During his tenure with RTÉ Ó Moráin was attentive to opportunities for Irish. He was not the first to see the potential of the media for the language. P. S. O'Hegarty (qv), secretary of the Department of Posts and Telegraphs in the Free State government, who worked on 2RN, the Free State radio service that preceded Radio Éireann, wrote in 1924 of the importance of providing radio service to Irish speakers. Ó Mórain oversaw the inauguration of Raidió na Gaeltachta (1972) and assumed the position of Cathaoirleach Chomhairle Raidió na Gaeltachta (1971–6). He argued that the Irish-language service was a model for local radio. ‘This authentic voice of the traditionally Irish-speaking population is . . . of outstanding importance to the future of the Gaeltacht: it is also an excellent prototype for the development of the best type of local radio for other identifiable communities in Ireland’ (Ir. Times, 16 Dec. 1972).
By any measure, Ó Móráin was one of the most important figures in the Irish-language movement in the twentieth century, but he was a complicated and controversial man. An authoritarian manager, he opened any letter that came into Gael-Linn, regardless of addressee. The Gael-Linn paper Anois (1984–96), which he helped to launch, failed to a significant extent due to his autocratic editorial interference. Although Ó Cadhain and Ó Móráin had been early allies, the former attacked the Gael-Linn children's scholarship scheme in his article ‘Scoláireachtaí Gaeltachta’ in the July 1960 issue of Feasta. When Ó Móráin failed to respond to his letter, Ó Cadhain wrote another, more vituperative letter to the monthly in October, concluding with the charge that nothing profited more from the Irish language than Gael-Linn. Ó Móráin was one of the targets of Ó Cadhain's ‘Do na Fíréin’, an essay in the April 1962 issue of Comhar that criticised everyone who had anything to do with the Irish-language movement. Máirtín Ó Cadhain called Ó Móráin croiméal na cúise (‘moustache of the causes’) in the article, and some believe that the protagonist of Diarmada Ó Donnchadha's Ardfhear (1992) was based on Ó Móráin.
Some found Ó Móráin's opposition to Gaelscoileanna (schools teaching through the medium of Irish) and the Irish-language television channel TG4 puzzling, but it was consistent with his view that the Department of Education would focus its Irish-language resources on Gaelscoileanna and make no further efforts in other schools. He made the same argument about TG4, which opened in 1996; it would limit the use of Irish in RTÉ's other services.
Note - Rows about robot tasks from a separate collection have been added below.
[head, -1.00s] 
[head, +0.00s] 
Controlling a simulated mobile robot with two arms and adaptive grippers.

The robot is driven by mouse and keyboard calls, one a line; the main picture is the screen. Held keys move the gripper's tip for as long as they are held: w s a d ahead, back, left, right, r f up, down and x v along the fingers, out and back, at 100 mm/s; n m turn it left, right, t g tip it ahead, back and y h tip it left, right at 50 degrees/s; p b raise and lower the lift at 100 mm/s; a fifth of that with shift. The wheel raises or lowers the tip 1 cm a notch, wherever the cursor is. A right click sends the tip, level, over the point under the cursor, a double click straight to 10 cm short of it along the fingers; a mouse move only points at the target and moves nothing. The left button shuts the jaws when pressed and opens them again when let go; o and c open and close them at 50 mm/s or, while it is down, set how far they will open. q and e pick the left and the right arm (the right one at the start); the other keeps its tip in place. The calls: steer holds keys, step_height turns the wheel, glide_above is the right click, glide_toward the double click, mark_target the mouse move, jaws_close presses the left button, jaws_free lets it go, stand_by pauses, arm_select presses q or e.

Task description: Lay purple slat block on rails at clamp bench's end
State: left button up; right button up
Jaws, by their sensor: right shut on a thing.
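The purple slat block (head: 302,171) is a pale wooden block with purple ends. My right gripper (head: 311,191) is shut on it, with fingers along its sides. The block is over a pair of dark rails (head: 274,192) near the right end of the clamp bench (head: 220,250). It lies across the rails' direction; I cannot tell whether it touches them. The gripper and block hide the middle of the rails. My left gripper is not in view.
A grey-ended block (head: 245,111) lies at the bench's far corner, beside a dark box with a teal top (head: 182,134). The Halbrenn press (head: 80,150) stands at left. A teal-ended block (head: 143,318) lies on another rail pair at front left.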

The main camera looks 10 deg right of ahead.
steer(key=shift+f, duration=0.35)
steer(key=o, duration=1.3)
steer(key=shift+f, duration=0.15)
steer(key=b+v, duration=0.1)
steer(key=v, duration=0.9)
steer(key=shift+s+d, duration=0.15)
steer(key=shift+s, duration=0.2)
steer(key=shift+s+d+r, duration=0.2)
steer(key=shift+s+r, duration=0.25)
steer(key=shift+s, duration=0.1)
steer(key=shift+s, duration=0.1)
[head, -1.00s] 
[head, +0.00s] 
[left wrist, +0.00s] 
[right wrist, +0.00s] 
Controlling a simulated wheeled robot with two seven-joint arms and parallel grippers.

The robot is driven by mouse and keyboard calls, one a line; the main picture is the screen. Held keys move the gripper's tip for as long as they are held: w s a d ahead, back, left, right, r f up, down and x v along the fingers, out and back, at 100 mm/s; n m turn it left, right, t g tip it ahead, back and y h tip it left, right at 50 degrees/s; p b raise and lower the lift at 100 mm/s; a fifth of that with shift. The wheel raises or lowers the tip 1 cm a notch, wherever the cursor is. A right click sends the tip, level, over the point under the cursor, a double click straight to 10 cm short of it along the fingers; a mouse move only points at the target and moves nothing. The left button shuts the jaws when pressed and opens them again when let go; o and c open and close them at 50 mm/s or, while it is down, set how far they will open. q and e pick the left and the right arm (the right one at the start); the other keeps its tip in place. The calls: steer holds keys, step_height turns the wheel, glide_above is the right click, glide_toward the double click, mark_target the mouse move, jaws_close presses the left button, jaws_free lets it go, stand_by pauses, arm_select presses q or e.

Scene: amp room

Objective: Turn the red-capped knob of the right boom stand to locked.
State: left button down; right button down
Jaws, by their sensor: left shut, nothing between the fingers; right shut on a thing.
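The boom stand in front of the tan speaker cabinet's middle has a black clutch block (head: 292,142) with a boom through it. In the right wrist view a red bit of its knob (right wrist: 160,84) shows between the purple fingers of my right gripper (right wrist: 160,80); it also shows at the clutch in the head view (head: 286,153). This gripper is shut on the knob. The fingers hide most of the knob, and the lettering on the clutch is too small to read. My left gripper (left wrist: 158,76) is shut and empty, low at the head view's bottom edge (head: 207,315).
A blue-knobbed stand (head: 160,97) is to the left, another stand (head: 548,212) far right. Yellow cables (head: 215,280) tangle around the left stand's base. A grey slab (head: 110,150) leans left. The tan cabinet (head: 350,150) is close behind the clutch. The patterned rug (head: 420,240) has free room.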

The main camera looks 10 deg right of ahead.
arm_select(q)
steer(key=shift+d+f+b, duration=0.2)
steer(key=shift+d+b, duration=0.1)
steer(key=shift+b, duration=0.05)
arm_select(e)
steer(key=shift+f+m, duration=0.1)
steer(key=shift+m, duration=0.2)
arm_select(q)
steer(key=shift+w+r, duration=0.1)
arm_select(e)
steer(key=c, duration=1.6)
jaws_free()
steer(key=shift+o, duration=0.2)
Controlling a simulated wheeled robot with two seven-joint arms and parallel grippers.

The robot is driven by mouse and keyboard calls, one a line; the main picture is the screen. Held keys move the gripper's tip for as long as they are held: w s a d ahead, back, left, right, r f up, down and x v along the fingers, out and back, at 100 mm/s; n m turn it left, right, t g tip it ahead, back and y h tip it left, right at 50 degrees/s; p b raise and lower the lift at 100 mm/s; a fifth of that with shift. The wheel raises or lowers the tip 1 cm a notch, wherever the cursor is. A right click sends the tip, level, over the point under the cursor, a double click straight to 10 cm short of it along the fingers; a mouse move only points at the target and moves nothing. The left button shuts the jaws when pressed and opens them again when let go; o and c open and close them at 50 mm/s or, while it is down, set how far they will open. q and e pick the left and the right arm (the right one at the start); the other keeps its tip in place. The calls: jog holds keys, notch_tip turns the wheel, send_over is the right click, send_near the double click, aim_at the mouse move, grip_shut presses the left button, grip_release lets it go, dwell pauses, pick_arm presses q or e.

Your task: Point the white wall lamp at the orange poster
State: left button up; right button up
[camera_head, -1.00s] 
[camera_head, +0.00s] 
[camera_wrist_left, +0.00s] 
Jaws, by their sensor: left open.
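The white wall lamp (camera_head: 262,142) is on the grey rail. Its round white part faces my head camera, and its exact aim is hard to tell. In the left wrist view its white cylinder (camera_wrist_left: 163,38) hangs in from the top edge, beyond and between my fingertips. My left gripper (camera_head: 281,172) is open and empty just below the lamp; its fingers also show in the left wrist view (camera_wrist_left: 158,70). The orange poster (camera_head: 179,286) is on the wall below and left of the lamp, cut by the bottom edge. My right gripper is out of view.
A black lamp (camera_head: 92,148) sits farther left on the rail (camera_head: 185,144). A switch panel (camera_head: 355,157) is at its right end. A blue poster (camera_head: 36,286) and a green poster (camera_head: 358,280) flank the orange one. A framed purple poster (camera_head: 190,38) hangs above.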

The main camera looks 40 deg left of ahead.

His views turned out to be prescient. As a member of Comhairle na Gaeilge, the organisation that preceded Bord na Gaeilge, he frequently complained of other instances of the government's short-sightedness about Irish, and particularly its failure to create a long-term plan for the language. He had hopes for Europe, and for Irish receiving the support of the European Bureau for Lesser-Used Languages. In 1966, he became a member of the Irish Commission for UNESCO.
He served the NUI by chairing its convocation, the assembly of graduates and lecturers of the NUI (1955–84). The NUI awarded him an honorary LLD in 1979. Bord na Gaeilge recognised his service to the language by awarding him a gradam (award). Gael-Linn gave him a life membership on their board. Ó Móráin had his faults, but he gave inspiration and hope to a new generation on behalf of the Irish language. Dónall Ó Riagáin wrote in his obituary of Ó Móráin that as Douglas Hyde (qv) had given hope to the Irish language in the first half of the twentieth century, so Ó Móráin showed how flesh and blood could be put on the dream in the second half.
He died at his home, 32 Sydney Avenue, Blackrock, on 11 January 2001. He asked that his ashes be scattered on the grave of Michael Collins (qv) in Glasnevin cemetery. He left his library and his papers to the department of Irish folklore, UCD. His family established a scholarship in his memory for postgraduate students, particularly those interested in folklore and Irish-language tradition. In addition to his other interests he was a director of Glens of Antrim Tweed Co., Inisfree Handknits, and Irlandia Teo.
He married (1949) Máire, daughter of Sean Beaumont, lecturer in maths and Irish at TCD and Irish editor of the Irish Press, and Máirín Beaumont (qv) (née McGavock). They had three sons – Fergal, Eoin, and Conall – and two daughters, Iseult and Muireann.